Sąd Rejonowy ustalił, że przyczyną wypowiedzenia powódkom umów o pracę były częste nieobecności w pracy spowodowane chorobami. W 1997 r. Irena Ś. korzystała ze zwolnienia lekarskiego 57 dni, Elżbieta G. – 38 dni, a Jadwiga N. – 76 dni.
Jednak z zestawienia nieobecności pracowników z dnia 19 grudnia 1997 r., złożonego przez stronę pozwaną wynika, że 9 innych pracowników korzystało w 1997 r. ze zwolnień lekarskich od 100 do 265 dni. Zatem w porównaniu z tymi nieobecnościami, nieobecności powódek nie można uznać za częste i długotrwałe. Poza tym 4 pracowników produkcji korzystało ze zwolnień lekarskich od 45 do 51 dni, czyli w wymiarze porównywalnym z powódkami, przy czym 2 z nich ma niższy staż pracy niż powódki. Do pracy powódek nie było zastrzeżeń. Gdy natomiast chodzi o zaangażowanie i wydajność, to Irena Ś. oceniana była dobrze, pozostałe zaś powódki – średnio. Zdaniem Sądu Rejonowego, jeżeli pracownik rzetelnie wykonuje swoje obowiązki, to długi staż pracy i sytuacja osobista mogą przemawiać na jego korzyść, a tak było właśnie w przypadku powódek, które mają za sobą długoletni staż pracowniczy, przy czym powódka Jadwiga N. opiekuje się dzieckiem chorym na porażenie mózgowe. Z tych przyczyn i powołując się na stanowisko Sądu Najwyższego wyrażone w wyroku z dnia 29 grudnia 1982 r., omyłkowo podanym jako wyrok z dnia 12 grudnia 1982 r., I PRN 140/82 (OSNCP 1983 z. 8, poz. 122) Sąd uwzględnił żądanie pozwu.

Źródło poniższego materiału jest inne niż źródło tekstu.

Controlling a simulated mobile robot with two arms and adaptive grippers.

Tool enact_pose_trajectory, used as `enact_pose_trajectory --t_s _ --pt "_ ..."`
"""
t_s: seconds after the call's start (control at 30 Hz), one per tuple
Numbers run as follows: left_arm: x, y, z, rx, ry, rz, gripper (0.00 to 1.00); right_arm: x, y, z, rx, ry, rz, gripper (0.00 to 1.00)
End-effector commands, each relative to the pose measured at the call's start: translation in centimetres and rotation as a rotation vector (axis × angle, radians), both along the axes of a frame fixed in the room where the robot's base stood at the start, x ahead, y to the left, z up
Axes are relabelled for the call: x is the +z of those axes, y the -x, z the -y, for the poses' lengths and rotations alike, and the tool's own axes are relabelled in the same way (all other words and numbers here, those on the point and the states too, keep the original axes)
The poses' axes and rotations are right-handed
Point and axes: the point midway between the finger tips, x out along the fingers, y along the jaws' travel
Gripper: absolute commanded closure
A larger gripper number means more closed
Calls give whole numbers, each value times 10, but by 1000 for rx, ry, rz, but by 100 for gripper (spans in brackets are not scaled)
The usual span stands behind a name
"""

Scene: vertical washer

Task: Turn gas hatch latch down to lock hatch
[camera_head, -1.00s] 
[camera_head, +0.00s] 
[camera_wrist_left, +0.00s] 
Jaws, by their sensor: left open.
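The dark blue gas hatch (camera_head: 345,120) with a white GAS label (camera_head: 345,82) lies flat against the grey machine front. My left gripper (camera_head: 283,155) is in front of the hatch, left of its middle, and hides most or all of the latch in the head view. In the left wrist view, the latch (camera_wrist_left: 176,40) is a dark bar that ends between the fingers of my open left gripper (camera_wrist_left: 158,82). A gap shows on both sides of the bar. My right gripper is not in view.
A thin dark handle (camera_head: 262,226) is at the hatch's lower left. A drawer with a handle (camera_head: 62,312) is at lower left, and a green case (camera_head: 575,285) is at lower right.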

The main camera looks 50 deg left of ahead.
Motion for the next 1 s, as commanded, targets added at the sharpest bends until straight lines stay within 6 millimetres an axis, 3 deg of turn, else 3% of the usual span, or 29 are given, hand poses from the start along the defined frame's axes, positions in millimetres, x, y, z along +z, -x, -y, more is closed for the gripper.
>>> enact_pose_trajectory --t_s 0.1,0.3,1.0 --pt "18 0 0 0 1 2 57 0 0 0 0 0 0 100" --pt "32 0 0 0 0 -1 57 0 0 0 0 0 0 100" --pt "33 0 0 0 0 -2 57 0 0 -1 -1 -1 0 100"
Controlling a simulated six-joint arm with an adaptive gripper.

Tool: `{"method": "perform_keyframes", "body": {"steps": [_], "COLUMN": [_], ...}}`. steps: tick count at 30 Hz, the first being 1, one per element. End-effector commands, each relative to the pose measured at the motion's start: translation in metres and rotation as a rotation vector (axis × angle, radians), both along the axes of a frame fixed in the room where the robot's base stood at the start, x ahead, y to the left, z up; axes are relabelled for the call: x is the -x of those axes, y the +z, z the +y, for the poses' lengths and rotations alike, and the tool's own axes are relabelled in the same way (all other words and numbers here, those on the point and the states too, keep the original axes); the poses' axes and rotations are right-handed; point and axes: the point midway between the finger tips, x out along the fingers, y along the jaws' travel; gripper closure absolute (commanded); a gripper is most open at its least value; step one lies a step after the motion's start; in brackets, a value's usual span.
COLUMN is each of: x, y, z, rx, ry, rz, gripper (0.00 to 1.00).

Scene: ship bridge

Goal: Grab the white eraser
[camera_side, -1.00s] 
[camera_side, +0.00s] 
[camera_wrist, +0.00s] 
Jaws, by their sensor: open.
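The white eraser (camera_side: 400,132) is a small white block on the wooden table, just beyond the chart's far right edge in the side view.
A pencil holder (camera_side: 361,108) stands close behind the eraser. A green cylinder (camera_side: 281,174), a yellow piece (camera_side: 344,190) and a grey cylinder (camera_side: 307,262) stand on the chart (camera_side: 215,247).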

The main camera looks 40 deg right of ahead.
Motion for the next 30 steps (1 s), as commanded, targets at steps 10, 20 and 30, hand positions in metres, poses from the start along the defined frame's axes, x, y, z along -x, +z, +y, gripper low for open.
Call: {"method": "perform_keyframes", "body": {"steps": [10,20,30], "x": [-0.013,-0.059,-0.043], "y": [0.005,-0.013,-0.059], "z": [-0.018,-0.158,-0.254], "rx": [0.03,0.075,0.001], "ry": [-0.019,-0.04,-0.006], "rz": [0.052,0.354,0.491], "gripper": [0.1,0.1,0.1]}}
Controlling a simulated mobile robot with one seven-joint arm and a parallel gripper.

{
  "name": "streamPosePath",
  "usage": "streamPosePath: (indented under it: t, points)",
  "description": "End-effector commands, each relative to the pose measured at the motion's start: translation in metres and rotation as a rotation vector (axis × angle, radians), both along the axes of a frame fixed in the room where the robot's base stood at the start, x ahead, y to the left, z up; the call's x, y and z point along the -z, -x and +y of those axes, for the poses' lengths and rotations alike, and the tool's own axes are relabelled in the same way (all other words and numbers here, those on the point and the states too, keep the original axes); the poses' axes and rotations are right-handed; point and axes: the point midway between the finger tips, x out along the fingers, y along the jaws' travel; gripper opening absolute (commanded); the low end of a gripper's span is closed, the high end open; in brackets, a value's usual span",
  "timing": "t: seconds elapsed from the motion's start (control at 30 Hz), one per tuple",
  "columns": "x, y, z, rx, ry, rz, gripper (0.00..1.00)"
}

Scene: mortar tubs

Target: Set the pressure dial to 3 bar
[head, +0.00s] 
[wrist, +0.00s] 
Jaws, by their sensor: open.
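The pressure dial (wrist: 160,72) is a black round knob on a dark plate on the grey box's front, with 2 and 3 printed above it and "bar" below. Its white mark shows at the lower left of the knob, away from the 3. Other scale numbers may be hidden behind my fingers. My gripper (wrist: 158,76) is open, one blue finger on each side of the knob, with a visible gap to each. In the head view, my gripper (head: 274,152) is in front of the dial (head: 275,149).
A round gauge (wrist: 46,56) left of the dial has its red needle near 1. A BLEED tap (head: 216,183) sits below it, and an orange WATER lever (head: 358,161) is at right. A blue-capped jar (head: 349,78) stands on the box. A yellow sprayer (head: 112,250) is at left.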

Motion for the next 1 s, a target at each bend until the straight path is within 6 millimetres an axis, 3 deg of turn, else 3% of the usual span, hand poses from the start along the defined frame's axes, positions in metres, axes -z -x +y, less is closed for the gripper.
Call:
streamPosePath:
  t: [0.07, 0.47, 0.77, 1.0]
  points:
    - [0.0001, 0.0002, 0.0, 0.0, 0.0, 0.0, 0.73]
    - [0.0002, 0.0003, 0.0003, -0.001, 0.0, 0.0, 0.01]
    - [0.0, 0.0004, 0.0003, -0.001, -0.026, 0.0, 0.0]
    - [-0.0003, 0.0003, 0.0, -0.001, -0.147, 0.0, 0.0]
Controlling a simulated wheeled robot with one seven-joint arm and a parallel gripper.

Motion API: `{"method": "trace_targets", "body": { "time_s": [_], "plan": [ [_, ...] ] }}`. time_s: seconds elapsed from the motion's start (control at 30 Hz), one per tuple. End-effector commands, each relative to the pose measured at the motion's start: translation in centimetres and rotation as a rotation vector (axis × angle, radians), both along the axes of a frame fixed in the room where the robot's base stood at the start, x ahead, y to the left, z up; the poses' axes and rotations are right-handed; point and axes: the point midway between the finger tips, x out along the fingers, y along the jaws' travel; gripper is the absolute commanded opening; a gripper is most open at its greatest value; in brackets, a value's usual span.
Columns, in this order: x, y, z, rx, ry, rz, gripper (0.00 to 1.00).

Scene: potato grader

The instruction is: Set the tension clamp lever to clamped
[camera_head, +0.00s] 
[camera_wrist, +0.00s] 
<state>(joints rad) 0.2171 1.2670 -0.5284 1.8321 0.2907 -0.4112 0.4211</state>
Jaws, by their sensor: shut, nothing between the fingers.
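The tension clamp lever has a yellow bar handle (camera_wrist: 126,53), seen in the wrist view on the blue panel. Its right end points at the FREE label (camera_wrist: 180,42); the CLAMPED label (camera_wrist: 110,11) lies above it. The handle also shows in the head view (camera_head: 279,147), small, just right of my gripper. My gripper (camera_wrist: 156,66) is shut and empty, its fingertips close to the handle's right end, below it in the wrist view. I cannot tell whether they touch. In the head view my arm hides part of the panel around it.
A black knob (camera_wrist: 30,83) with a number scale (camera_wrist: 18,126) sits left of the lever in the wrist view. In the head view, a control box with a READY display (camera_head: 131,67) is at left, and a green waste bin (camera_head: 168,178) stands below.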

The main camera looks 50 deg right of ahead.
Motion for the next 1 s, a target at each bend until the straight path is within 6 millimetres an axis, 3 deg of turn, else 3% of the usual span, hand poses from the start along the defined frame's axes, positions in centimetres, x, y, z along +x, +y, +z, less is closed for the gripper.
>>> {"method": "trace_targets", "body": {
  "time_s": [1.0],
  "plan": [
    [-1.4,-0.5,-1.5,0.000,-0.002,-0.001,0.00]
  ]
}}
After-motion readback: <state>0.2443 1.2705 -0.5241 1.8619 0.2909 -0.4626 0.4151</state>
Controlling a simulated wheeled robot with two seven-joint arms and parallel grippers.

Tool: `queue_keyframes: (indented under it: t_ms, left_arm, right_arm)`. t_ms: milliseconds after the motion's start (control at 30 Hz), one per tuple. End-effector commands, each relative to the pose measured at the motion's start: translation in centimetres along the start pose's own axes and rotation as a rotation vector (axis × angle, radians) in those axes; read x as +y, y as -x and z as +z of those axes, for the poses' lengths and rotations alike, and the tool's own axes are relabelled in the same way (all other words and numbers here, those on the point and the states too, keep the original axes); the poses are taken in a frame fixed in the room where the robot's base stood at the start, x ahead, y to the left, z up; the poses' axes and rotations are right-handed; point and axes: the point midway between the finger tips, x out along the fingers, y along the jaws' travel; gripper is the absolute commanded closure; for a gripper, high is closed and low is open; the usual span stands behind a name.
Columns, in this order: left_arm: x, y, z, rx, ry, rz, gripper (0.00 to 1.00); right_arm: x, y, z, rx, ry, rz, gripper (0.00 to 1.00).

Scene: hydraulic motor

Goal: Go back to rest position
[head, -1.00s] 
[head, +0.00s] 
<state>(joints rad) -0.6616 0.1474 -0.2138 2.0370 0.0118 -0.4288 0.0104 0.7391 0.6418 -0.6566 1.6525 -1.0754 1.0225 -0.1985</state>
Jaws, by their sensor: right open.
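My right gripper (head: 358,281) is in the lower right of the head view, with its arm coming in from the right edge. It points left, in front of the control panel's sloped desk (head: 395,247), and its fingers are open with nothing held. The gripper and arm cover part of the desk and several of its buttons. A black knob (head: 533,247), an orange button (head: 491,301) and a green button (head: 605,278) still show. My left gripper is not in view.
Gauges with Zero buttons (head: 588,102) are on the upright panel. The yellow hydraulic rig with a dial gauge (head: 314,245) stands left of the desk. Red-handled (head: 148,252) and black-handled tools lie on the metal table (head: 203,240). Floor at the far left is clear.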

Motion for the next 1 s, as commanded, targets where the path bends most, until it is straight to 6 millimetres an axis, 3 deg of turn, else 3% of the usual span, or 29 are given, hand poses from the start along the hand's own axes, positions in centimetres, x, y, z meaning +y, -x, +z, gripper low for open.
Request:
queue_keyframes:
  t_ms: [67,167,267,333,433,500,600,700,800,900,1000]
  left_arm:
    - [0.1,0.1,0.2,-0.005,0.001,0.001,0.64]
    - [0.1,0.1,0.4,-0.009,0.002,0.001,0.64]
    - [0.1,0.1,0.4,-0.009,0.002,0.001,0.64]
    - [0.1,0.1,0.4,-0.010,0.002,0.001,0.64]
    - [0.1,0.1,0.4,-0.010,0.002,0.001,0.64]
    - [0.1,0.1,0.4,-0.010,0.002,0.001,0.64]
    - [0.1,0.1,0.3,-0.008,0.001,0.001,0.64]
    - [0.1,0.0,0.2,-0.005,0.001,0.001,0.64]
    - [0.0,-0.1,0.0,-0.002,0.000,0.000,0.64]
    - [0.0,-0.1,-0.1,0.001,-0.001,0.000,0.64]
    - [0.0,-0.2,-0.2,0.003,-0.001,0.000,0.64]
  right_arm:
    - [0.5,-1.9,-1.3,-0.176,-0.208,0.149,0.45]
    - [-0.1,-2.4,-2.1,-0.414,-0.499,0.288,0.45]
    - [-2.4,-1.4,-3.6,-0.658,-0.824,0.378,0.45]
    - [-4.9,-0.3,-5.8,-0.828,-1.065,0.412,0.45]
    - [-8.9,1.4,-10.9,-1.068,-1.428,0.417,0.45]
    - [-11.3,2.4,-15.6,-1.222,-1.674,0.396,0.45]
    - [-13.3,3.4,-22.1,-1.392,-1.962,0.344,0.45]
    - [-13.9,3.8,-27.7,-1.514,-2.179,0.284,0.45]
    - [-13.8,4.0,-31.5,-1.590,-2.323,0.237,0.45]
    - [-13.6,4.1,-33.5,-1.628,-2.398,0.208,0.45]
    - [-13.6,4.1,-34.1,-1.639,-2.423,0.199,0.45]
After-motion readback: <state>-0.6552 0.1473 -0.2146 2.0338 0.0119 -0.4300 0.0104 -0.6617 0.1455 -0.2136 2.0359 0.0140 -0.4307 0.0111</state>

Sąd Wojewódzki-Sąd Pracy i Ubezpieczeń Społecznych w Koszalinie wyrokiem z dnia 2 kwietnia 1998 r. oddalił apelację, którą strona pozwana złożyła od wymienionego wyroku. Sąd drugiej instancji uznał, że strona pozwana nie wykazała, iż nieobecność którejkolwiek z powódek była okolicznością dezorganizującą pracę. Z zestawienia nieobecności pracowników strony pozwanej nie wynika natomiast, że absencje powódek – w porównaniu z innymi pracownikami – były częste lub długotrwałe. To prawda, że dla strony pozwanej problemem są absencje pracowników, lecz dotyczy to „załogi zakładu pracy jako całości, a nie tylko powódek”. Ponadto ważną okolicznością w sprawie jest to, że zwolnienia lekarskie powódek wynikają w pewnej części z warunków pracy.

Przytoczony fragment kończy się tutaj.